▶ _GIVEN REQUEST_:
Gather every line that includes the word "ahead", please.

▶ _COLLECTED DATA_:
• • • • • • •

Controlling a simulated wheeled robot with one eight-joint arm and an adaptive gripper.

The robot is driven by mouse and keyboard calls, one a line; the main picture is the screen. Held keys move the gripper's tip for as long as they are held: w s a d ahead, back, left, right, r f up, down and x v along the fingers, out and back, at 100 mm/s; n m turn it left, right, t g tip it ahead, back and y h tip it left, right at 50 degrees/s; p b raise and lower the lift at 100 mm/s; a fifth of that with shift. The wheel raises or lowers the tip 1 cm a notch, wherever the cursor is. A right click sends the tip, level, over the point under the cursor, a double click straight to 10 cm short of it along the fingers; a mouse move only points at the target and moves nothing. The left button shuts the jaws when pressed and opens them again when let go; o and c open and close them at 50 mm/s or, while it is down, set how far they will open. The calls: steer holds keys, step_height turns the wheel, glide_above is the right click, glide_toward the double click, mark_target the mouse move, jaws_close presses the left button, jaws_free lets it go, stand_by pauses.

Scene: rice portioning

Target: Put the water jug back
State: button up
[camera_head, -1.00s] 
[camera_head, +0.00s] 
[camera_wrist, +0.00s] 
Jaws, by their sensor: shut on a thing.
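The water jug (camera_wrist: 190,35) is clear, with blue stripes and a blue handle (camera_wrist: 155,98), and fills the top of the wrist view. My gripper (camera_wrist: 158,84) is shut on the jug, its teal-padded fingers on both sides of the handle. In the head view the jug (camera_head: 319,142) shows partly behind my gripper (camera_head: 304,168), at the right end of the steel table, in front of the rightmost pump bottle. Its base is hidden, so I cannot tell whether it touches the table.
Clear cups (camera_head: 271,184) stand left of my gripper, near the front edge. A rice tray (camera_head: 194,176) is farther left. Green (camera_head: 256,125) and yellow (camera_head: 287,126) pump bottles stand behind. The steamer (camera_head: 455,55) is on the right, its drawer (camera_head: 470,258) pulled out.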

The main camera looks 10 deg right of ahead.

• • • • • • •

▶ _RESPONSE TO THE TASK_:
The robot is driven by mouse and keyboard calls, one a line; the main picture is the screen. Held keys move the gripper's tip for as long as they are held: w s a d ahead, back, left, right, r f up, down and x v along the fingers, out and back, at 100 mm/s; n m turn it left, right, t g tip it ahead, back and y h tip it left, right at 50 degrees/s; p b raise and lower the lift at 100 mm/s; a fifth of that with shift. The wheel raises or lowers the tip 1 cm a notch, wherever the cursor is. A right click sends the tip, level, over the point under the cursor, a double click straight to 10 cm short of it along the fingers; a mouse move only points at the target and moves nothing. The left button shuts the jaws when pressed and opens them again when let go; o and c open and close them at 50 mm/s or, while it is down, set how far they will open. The calls: steer holds keys, step_height turns the wheel, glide_above is the right click, glide_toward the double click, mark_target the mouse move, jaws_close presses the left button, jaws_free lets it go, stand_by pauses.
The main camera looks 10 deg right of ahead.

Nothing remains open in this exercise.